If you’re interested to read a more detailed account of how I came to terms with my asexuality, you can find it by clicking or tapping here.

Title card for Where Pleasant Fountains Lie.

So we turn to Star Trek. As an adolescent dealing with some of these issues surrounding my sexuality, the Star Trek franchise – and other sci-fi and fantasy worlds – could offer an escape. Science fiction and fantasy tend not to be as heavily reliant on themes of sex as, say, drama or even comedies can be, and I think that may have been a factor in my enjoyment of Star Trek: The Next Generation during its original run.

Despite that, the Star Trek franchise is hardly nonsexual. Characters like Captain Kirk and Commander Riker are well-known for their many relationships, and episodes like The Naked Time and Amok Time, while never showing as much overt sexuality as some more modern shows, do reference the subject. Even characters who have proven popular in the asexual community – like Spock and Data – had sexual relationships. While the Star Trek franchise has been at the forefront of many battles for representation – famously showing the first interracial kiss and with episodes like Rejoined promoting LGBT+ issues – asexuality itself had never been overtly referenced in Star Trek.

Characters like Data have been talked about in an asexual context before.

Though the depiction of Lower Decks’ chief engineer Andy Billups wasn’t explicitly about asexuality, his story in Where Pleasant Fountains Lie presented the first significant analogy for asexuality in the Star Trek franchise – and one of the first ever on television, certainly the first that I’ve ever seen. In typical Star Trek fashion, the episode looked at the subject through a science fiction lens, with Billups’ unwillingness to have sex being tied to the medieval-spacefaring culture from which he came.

Star Trek has often done this. Rather than explicitly referencing a contemporary issue, writers will devise an in-universe comparison. The Doomsday Machine featured a planet-killing superweapon in an analogy about nuclear proliferation. In The Hands Of The Prophets told a story about Bajoran religion clashing with secular teaching in a story that was clearly about the creationism/evolution debate but that made no explicit references. Likewise we can say that Where Pleasant Fountains Lie is a story about asexuality – but one seen through a Star Trek filter.

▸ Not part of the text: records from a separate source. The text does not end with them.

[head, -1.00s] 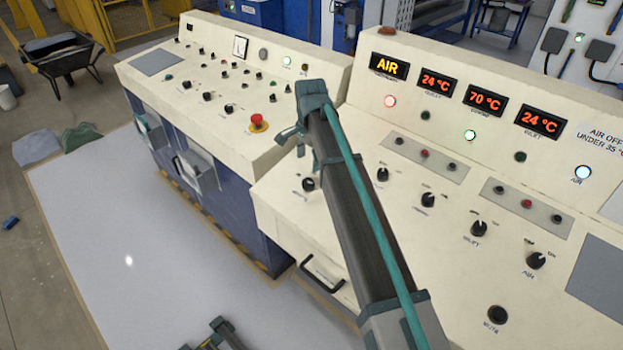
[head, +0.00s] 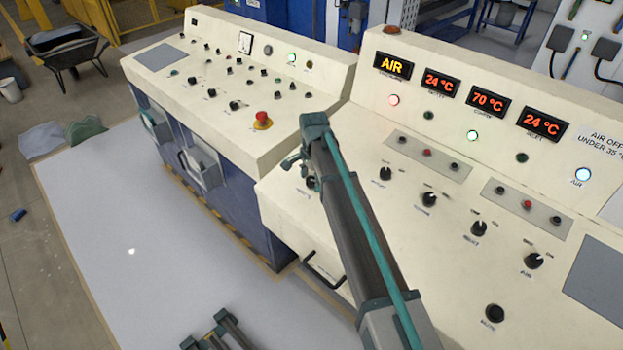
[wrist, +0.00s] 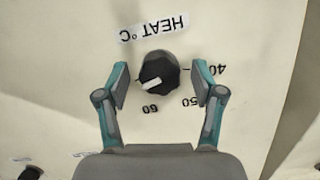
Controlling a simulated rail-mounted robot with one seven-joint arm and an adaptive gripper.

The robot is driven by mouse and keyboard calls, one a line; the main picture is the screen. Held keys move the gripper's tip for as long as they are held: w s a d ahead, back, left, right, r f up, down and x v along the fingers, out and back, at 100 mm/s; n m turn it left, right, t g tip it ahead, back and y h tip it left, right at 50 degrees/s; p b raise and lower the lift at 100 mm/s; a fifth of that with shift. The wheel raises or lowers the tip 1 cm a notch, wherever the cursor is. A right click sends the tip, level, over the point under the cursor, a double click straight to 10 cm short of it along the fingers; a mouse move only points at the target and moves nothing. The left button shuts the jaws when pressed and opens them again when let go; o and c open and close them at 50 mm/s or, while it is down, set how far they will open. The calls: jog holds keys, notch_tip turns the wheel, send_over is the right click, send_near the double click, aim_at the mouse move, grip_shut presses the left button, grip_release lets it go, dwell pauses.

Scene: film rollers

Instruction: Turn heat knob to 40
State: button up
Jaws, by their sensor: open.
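The black heat knob (wrist: 157,71) sits on the cream panel under an upside-down "HEAT °C" label (wrist: 154,28) in the wrist view. Its white pointer aims to the lower left, on the side of 60 away from 50 and 40. The 40 mark (wrist: 219,69) is at the knob's right. My gripper (wrist: 159,84) is open, one finger on each side of the knob, with visible gaps. In the head view my gripper (head: 298,160) is low over the near console, and the knob (head: 311,183) is partly hidden by my arm.
The right console (head: 350,215) carries several other black knobs and small buttons, with lit displays (head: 487,101) behind. A red emergency button (head: 262,119) stands on the left console. A drawer handle (head: 322,275) sticks out from the front.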

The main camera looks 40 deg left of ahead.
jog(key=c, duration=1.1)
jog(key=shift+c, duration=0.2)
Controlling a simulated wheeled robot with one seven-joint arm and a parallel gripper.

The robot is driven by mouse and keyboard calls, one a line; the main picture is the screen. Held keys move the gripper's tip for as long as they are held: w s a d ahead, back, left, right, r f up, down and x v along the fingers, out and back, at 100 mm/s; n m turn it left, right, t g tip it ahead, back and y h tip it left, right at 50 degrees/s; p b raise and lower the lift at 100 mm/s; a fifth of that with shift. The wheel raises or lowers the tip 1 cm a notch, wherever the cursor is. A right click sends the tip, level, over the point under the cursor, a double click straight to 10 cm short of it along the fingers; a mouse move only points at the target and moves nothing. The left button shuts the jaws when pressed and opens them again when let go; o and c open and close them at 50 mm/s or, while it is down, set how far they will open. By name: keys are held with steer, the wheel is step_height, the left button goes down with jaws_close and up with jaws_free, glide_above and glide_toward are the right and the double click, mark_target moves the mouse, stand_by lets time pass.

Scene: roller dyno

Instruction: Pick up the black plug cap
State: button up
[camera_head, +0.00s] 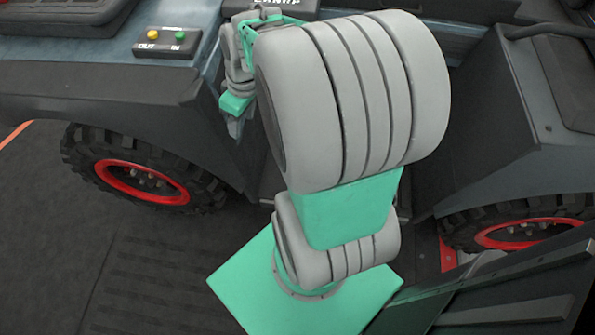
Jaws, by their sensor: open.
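I cannot make out the black plug cap in the head view; it may be hidden behind my arm or lost among the dark parts. My arm's large grey and green links fill the middle of the view. My gripper (236,122) shows only in part at the far end of the arm, left of the large grey joint, beside the vehicle's dark edge. It is open; nothing shows held in it, though its fingers are mostly hidden.
A small dark box (168,43) with yellow and green buttons, marked OUT and IN, sits on the vehicle's surface. Black tyres with red rims stand at left (93,166) and right (470,237). The dark floor (40,230) at the left is clear.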

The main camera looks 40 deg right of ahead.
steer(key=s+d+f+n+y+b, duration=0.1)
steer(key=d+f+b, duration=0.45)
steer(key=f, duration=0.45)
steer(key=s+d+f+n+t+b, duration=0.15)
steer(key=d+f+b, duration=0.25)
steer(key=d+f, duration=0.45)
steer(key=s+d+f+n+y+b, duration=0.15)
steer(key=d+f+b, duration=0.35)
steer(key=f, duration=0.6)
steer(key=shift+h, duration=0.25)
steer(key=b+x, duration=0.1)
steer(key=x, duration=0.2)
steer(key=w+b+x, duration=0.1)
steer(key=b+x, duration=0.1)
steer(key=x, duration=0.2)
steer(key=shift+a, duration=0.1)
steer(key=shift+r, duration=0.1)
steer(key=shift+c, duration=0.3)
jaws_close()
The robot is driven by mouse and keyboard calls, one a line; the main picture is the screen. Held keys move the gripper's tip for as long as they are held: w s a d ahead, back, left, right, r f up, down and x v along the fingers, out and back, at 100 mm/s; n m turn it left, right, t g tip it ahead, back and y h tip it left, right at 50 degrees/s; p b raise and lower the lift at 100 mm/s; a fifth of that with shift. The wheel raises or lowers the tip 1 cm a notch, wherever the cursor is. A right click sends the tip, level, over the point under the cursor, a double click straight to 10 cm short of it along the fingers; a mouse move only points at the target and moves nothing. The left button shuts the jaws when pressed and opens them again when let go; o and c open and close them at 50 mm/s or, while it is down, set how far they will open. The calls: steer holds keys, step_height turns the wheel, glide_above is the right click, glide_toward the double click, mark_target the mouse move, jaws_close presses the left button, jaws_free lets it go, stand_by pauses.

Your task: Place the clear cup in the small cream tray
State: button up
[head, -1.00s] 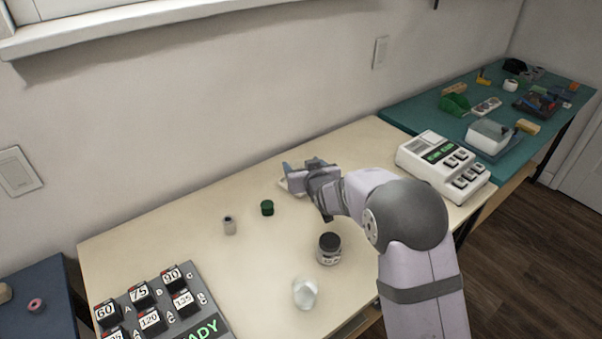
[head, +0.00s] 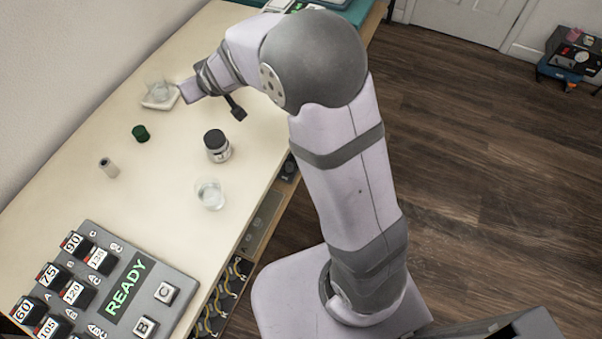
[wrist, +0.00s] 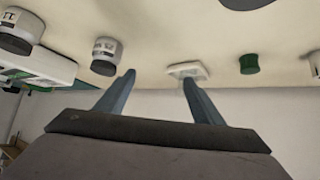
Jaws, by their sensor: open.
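The small cream tray (head: 168,103) lies toward the back of the bench. A clear cup (head: 157,88) appears to stand upright in it. The tray also shows in the wrist view (wrist: 187,72), where the cup is hard to make out. My gripper (head: 184,93) is just right of the tray in the head view, with its tips hard to see there. In the wrist view my gripper's fingers (wrist: 157,82) are spread with nothing between them, pointing toward the tray. A second clear vessel (head: 210,194) stands near the bench's front edge.
A dark-lidded jar (head: 217,147), a green cap (head: 140,133) and a small grey cylinder (head: 109,168) stand on the bench. A labelled READY panel (head: 115,283) fills the near left end. Bare bench surface lies between the small items.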

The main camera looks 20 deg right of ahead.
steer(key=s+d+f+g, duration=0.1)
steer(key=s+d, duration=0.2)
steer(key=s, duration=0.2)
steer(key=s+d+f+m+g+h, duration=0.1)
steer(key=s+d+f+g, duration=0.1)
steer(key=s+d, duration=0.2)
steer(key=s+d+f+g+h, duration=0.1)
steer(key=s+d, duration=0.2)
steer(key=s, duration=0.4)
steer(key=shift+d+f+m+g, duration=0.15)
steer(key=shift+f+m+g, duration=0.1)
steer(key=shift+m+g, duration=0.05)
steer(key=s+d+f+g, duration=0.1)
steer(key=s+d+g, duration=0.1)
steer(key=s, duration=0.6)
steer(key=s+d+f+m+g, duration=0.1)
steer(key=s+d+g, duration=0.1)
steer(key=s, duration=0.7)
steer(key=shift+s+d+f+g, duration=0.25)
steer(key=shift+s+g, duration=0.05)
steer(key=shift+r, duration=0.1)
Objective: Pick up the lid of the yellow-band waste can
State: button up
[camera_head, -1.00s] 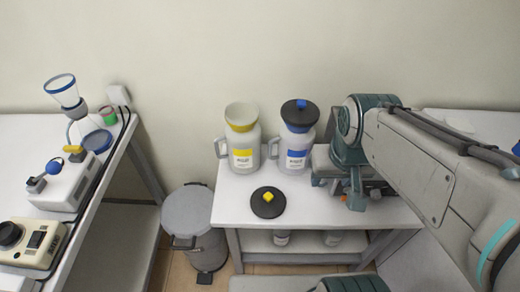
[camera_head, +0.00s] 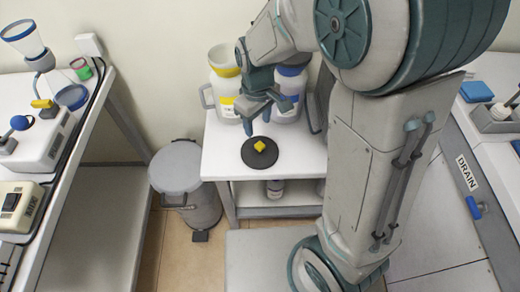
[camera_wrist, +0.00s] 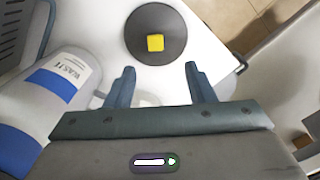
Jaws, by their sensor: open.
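The lid (camera_head: 260,153) is a dark round disc with a yellow square knob. It lies flat on the white table, in front of the yellow-band can (camera_head: 226,86), which stands open with a yellow funnel-like mouth. In the wrist view the lid (camera_wrist: 155,33) is ahead of the fingertips, with its knob roughly in line with the gap between them. My gripper (camera_head: 258,126) is open and empty, just behind and above the lid in the head view. The open fingers also show in the wrist view (camera_wrist: 160,78). The fingers appear apart from the knob.
The blue-band can (camera_head: 288,92) stands right behind my gripper, partly hidden by it; it also shows close on the left in the wrist view (camera_wrist: 50,95). A grey pedal bin (camera_head: 178,168) stands on the floor left of the table (camera_head: 222,160). The table around the lid is clear.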

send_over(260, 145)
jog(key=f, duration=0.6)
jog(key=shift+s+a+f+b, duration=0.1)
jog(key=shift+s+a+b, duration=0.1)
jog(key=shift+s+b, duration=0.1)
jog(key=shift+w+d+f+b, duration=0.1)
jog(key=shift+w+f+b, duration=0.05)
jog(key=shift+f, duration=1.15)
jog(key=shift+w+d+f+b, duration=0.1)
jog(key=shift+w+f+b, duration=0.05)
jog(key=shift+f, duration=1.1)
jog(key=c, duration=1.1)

The episode told a story about asexuality through a typical Star Trek lens.

As an asexual person watching the episode, I was floored. For the first time, a character in Star Trek shared my sexuality and feelings about sex. More than that, as the Hysperians’ plot to trick Andy Billups into having sex reached its endgame, the poor man looked so incredibly uncomfortable and ill at ease with what he was about to do. I’ve been there. I’ve been Andy Billups in that moment, and to see that portrayal was incredibly cathartic.

When I was fifteen I lost my virginity, succumbing to the pressure from my peer group and having talked myself into it. I thought that by doing so I could convince others – and myself – that I was “normal,” just like everyone else. Never having heard the term “asexual,” nor understanding that the way I felt about sex and genitalia was valid, I convinced myself that I must be the one who was wrong, that I was broken and that my sexuality simply did not exist as I now understand it. In that moment I felt a great deal of trepidation. This wasn’t simply the anxiety of one’s “first time,” but I was forcing myself to do something that I fundamentally did not want to do; something that disgusted and repulsed me.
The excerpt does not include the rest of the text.